• BRIEF:
Extract the lines between the ones holding "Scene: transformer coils" and "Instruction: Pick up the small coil", inclusive, exactly as written and nothing more.

Start

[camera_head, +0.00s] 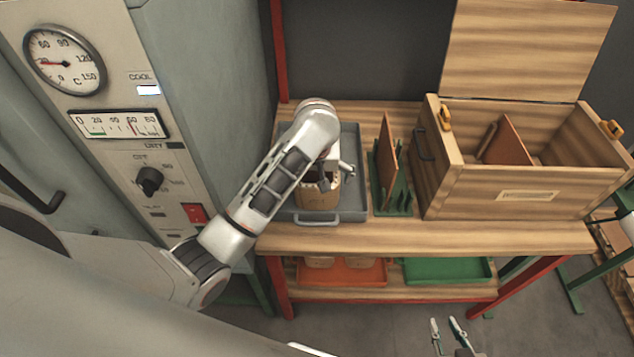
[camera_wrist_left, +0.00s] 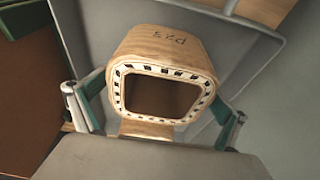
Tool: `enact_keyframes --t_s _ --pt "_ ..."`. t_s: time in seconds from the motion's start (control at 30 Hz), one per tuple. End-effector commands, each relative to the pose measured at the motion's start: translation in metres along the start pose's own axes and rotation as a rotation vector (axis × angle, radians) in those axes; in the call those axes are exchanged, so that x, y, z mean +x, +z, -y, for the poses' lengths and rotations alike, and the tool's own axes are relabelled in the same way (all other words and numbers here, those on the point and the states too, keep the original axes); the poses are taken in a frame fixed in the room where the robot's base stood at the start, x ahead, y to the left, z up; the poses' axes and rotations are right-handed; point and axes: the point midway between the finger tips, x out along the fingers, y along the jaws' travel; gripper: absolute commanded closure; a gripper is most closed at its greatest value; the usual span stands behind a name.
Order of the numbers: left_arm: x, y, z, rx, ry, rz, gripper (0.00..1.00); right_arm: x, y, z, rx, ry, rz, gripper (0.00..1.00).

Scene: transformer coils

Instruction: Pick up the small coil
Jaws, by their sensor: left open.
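A tan, hollow coil (camera_head: 318,194) with rounded corners sits in a grey tray (camera_head: 318,219) on the wooden bench. In the left wrist view the coil (camera_wrist_left: 155,45) shows a dark square opening, a pale rim with dark slots and a handwritten mark on its side. My left gripper (camera_head: 336,176) is at the coil, partly covering it in the head view. In the wrist view its open fingers (camera_wrist_left: 155,112) stand on either side of the coil; I cannot tell whether they touch it. My right gripper (camera_head: 447,323) is open and empty at the bottom edge, away from the bench.
A green rack (camera_head: 393,198) holding upright brown boards stands right of the tray. An open wooden box (camera_head: 530,200) stands further right. A grey control cabinet (camera_head: 205,70) is close on the left. Orange (camera_head: 345,274) and green trays (camera_head: 447,271) lie on the lower shelf.

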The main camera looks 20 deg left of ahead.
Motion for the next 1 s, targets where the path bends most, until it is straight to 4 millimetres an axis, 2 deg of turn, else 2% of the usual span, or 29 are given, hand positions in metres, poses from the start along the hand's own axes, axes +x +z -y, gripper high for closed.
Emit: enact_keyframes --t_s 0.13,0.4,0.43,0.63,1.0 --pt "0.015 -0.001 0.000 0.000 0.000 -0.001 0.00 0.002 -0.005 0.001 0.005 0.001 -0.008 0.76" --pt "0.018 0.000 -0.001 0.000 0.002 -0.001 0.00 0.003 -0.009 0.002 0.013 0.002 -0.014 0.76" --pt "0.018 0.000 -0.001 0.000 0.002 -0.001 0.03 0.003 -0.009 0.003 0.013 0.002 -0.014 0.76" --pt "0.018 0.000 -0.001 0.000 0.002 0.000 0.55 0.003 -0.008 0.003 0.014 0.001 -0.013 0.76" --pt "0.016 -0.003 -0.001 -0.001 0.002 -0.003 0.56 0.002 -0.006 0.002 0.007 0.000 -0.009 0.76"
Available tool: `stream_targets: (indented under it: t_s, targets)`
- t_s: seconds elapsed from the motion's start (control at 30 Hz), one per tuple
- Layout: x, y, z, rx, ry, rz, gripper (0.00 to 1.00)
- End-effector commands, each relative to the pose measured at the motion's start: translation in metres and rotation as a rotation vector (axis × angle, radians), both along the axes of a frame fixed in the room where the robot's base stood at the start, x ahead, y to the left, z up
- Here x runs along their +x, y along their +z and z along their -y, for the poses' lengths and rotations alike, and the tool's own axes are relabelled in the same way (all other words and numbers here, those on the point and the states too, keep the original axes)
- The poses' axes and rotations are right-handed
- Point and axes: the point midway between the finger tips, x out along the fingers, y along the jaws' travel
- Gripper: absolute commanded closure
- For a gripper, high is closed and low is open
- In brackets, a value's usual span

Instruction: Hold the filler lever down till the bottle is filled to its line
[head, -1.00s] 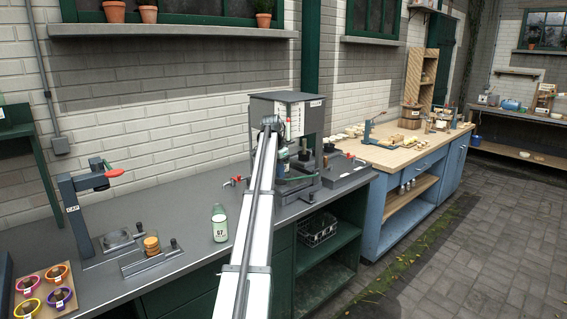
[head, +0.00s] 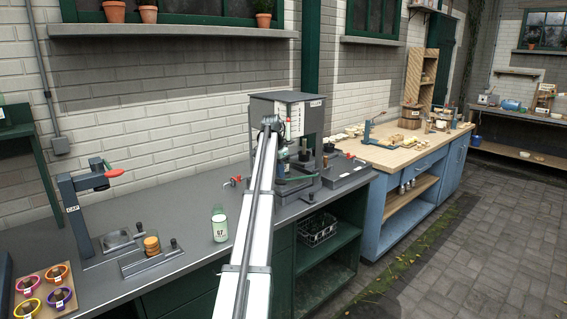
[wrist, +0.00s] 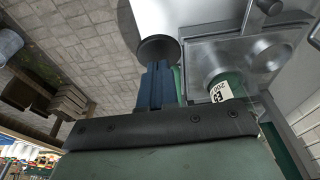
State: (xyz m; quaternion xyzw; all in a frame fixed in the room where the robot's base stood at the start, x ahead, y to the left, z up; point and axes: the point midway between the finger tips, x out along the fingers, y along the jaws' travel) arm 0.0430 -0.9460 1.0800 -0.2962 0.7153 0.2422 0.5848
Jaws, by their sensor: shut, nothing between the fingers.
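The filler (head: 265,103), a dark grey box with a pale front panel, stands at the back of the grey bench. My arm reaches up to its front and hides much of it. My gripper's blue fingers (wrist: 157,84) are together and empty in the wrist view, near a dark round end (wrist: 158,48) of a pale cylinder. I cannot tell whether they touch it, or which part is the lever. A green bottle (wrist: 226,88) with a white label is beside the fingers, at the filler's metal parts. Its fill level and line cannot be read.
Another bottle (head: 219,226), pale green and labelled, stands left of my arm. A capping press (head: 78,205) with a red handle and a tray of colourful cups (head: 44,289) are further left. Bench room is clear behind the bottle. A wooden-topped blue bench (head: 400,150) is at right.

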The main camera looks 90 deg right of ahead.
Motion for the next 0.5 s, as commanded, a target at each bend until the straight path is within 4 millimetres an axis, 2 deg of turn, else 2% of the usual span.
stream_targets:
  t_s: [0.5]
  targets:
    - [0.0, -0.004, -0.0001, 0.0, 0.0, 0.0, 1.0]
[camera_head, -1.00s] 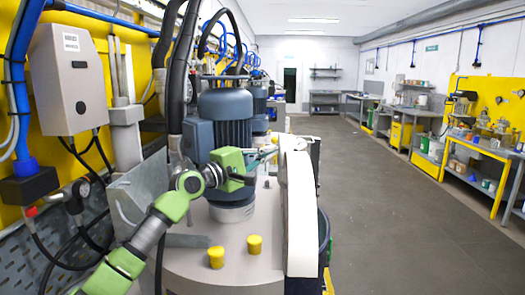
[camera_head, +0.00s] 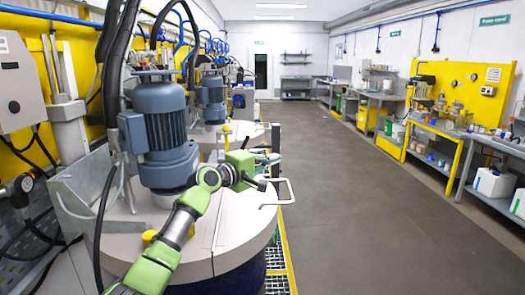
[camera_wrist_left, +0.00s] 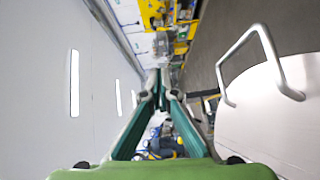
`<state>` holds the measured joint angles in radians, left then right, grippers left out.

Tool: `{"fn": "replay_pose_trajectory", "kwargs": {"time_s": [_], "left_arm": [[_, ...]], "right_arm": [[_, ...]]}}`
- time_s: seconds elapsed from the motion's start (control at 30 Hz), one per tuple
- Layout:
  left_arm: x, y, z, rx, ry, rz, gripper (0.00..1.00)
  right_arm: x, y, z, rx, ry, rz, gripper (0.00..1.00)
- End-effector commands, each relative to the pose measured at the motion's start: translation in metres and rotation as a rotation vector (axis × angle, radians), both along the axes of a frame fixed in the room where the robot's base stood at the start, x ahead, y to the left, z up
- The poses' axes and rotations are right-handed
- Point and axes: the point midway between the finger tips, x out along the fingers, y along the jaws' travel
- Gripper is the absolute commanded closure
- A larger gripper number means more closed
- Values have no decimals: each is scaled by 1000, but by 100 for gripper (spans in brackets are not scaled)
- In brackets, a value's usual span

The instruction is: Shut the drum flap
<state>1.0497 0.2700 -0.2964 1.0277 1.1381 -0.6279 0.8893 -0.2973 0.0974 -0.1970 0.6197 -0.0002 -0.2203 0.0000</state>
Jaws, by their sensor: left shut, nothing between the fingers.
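The drum flap (camera_head: 243,228) is the light right-hand part of the near drum's lid (camera_head: 120,228). It lies flat and looks level with the lid, with a thin seam between them. Its pale bar handle (camera_head: 284,192) sticks out at the right rim. My left gripper (camera_head: 274,157) is above the flap's far side, fingers pointing away, shut and empty. In the left wrist view the closed fingers (camera_wrist_left: 161,84) stand apart from the handle (camera_wrist_left: 257,62), with the flap (camera_wrist_left: 280,115) at the right. My right gripper is out of view.
A blue-grey motor (camera_head: 160,130) stands on the lid left of my arm. A second drum with its own motor (camera_head: 213,98) stands behind. Yellow grating (camera_head: 280,262) runs along the drums' right side. The grey floor (camera_head: 350,190) to the right is clear.

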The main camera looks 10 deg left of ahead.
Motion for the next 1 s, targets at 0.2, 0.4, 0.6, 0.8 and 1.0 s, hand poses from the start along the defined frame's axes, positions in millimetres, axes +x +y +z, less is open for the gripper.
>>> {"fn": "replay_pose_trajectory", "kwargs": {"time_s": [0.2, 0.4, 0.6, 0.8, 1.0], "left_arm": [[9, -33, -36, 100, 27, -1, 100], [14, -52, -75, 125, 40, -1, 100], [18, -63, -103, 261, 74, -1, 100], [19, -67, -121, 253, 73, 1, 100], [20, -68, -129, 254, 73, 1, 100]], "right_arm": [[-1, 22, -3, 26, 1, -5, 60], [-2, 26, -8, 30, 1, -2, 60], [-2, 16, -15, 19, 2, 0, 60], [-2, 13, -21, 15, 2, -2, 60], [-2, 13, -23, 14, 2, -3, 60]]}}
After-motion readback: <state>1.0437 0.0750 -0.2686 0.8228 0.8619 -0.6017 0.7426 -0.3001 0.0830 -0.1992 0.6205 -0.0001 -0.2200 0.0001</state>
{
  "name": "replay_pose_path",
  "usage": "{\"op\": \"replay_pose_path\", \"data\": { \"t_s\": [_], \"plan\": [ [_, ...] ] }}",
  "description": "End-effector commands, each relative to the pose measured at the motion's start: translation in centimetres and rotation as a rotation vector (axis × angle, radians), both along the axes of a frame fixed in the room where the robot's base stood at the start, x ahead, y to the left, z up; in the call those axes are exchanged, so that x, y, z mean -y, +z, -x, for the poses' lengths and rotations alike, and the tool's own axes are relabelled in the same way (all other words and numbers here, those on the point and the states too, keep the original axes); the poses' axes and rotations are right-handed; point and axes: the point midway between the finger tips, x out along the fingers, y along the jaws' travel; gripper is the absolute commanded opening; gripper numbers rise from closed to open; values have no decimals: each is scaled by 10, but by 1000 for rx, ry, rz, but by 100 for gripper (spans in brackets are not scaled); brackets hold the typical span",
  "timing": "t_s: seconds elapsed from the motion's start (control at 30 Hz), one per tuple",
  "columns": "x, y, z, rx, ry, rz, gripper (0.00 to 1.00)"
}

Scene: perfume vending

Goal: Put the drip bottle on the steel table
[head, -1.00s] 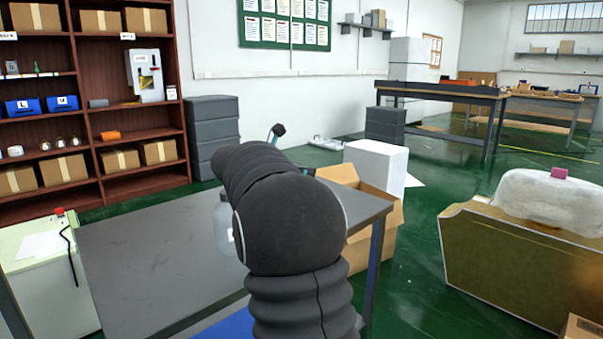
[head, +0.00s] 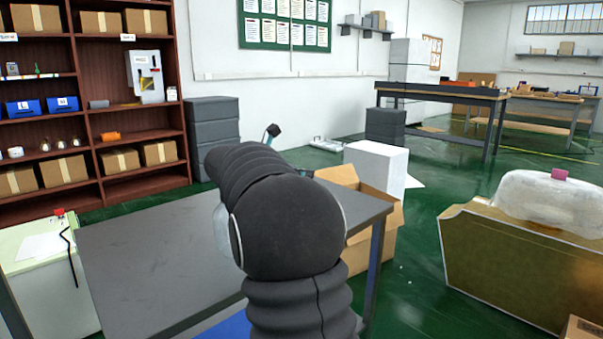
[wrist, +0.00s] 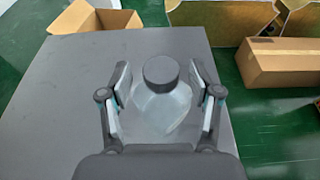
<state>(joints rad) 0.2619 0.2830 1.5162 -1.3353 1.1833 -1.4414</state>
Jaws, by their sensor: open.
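The drip bottle (wrist: 160,106) is a clear, pale bottle with a dark round cap. In the wrist view it stands on the grey steel table (wrist: 60,88), between the two fingers of my gripper (wrist: 161,100). The fingers are spread, with a gap visible on each side of the bottle. In the head view my black arm hides most of the gripper, and a sliver of the bottle (head: 221,228) shows left of the arm. The table (head: 140,255) also shows there, its left part bare.
An open cardboard box (head: 372,215) with a white block (head: 378,163) stands beyond the table's right edge. A closed long carton (wrist: 282,68) lies on the green floor to the right in the wrist view. A shelf unit (head: 90,95) stands at the back left.

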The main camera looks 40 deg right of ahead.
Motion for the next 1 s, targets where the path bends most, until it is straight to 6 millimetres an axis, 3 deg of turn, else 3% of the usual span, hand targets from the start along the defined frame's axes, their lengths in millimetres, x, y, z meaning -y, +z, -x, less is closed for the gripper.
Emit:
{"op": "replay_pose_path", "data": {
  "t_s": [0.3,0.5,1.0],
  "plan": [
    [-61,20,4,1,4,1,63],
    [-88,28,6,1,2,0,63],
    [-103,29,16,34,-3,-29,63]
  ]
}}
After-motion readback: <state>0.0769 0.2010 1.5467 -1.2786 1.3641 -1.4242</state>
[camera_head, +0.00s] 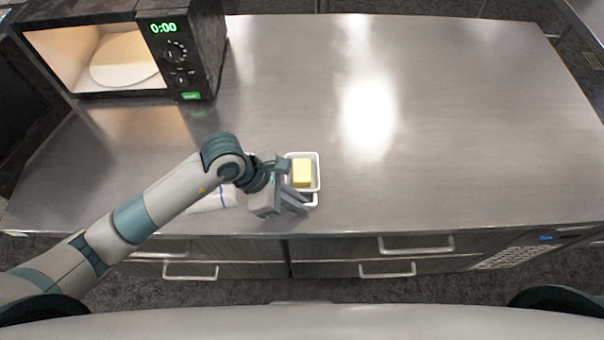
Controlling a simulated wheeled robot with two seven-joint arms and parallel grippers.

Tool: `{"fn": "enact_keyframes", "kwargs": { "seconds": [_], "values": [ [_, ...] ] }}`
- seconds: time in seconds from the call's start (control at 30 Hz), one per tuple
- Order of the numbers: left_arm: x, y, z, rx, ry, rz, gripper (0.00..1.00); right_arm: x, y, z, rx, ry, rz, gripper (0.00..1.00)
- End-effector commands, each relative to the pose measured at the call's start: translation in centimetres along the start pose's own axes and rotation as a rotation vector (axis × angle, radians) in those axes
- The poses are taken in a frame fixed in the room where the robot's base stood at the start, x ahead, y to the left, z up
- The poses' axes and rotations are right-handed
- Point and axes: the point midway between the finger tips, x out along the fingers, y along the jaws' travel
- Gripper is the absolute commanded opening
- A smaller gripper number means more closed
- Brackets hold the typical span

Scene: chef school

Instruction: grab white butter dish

End

• WORKED ANSWER:
Scene: transformer coils

Instruction: Pick up the small coil

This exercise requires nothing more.